- **Data provided**:

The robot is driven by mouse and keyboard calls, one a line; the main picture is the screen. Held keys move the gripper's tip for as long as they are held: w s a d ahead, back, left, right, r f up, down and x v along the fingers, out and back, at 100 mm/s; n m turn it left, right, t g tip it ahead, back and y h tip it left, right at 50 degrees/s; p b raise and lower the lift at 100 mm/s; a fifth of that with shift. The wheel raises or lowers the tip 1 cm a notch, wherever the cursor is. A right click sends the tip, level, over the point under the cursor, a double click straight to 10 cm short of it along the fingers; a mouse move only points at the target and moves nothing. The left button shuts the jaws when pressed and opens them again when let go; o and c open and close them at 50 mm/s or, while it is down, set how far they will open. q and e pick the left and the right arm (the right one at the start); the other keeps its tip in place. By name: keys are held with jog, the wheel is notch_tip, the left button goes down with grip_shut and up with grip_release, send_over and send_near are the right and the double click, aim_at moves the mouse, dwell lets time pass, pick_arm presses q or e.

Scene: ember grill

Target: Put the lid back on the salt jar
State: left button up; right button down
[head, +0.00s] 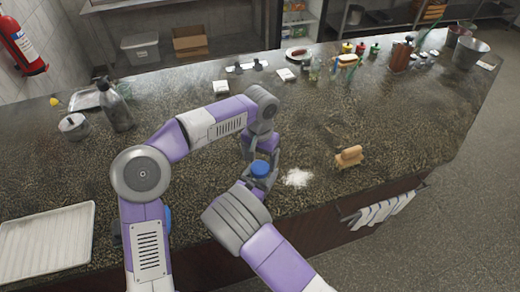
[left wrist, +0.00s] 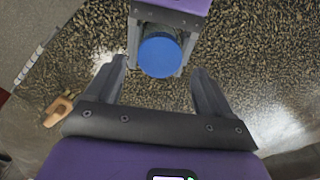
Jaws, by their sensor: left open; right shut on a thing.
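A blue round lid (head: 260,168) shows near the counter's front edge. In the left wrist view the lid (left wrist: 159,56) faces the camera, with a darker body, seemingly the salt jar (left wrist: 163,31), just behind it. My right gripper (head: 260,181) is shut around that body, one finger on each side. I cannot tell whether the lid is fully seated. My left gripper (left wrist: 159,67) is open, its fingers pointing toward the lid with one on each side and visible gaps. In the head view my arms partly hide the jar.
A white tray (head: 48,240) lies at the left front. A bottle (head: 115,108) and a metal pot (head: 74,126) stand at the left. A towel (head: 385,210) hangs in front.

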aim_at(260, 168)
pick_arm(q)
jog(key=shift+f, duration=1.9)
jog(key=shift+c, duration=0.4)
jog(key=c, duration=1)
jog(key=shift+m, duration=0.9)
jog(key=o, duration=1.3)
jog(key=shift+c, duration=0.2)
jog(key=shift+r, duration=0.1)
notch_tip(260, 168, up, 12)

- **Given request**:
Go through the listing above and quote it exactly, apart from its images.

- **Written response**:
The robot is driven by mouse and keyboard calls, one a line; the main picture is the screen. Held keys move the gripper's tip for as long as they are held: w s a d ahead, back, left, right, r f up, down and x v along the fingers, out and back, at 100 mm/s; n m turn it left, right, t g tip it ahead, back and y h tip it left, right at 50 degrees/s; p b raise and lower the lift at 100 mm/s; a fifth of that with shift. The wheel raises or lowers the tip 1 cm a notch, wherever the cursor is. A right click sends the tip, level, over the point under the cursor, a double click straight to 10 cm short of it along the fingers; a mouse move only points at the target and moves nothing. The left button shuts the jaws when pressed and opens them again when let go; o and c open and close them at 50 mm/s or, while it is down, set how far they will open. q and e pick the left and the right arm (the right one at the start); the other keeps its tip in place. By name: keys are held with jog, the wheel is notch_tip, the left button goes down with grip_shut and up with grip_release, send_over and send_near are the right and the double click, aim_at moves the mouse, dwell lets time pass, pick_arm presses q or e.

Scene: ember grill

Target: Put the lid back on the salt jar
State: left button up; right button down
[head, +0.00s] 
[left wrist, +0.00s] 
Jaws, by their sensor: left open; right shut on a thing.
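A blue round lid (head: 260,168) shows near the counter's front edge. In the left wrist view the lid (left wrist: 159,56) faces the camera, with a darker body, seemingly the salt jar (left wrist: 163,31), just behind it. My right gripper (head: 260,181) is shut around that body, one finger on each side. I cannot tell whether the lid is fully seated. My left gripper (left wrist: 159,67) is open, its fingers pointing toward the lid with one on each side and visible gaps. In the head view my arms partly hide the jar.
A white tray (head: 48,240) lies at the left front. A bottle (head: 115,108) and a metal pot (head: 74,126) stand at the left. A towel (head: 385,210) hangs in front.

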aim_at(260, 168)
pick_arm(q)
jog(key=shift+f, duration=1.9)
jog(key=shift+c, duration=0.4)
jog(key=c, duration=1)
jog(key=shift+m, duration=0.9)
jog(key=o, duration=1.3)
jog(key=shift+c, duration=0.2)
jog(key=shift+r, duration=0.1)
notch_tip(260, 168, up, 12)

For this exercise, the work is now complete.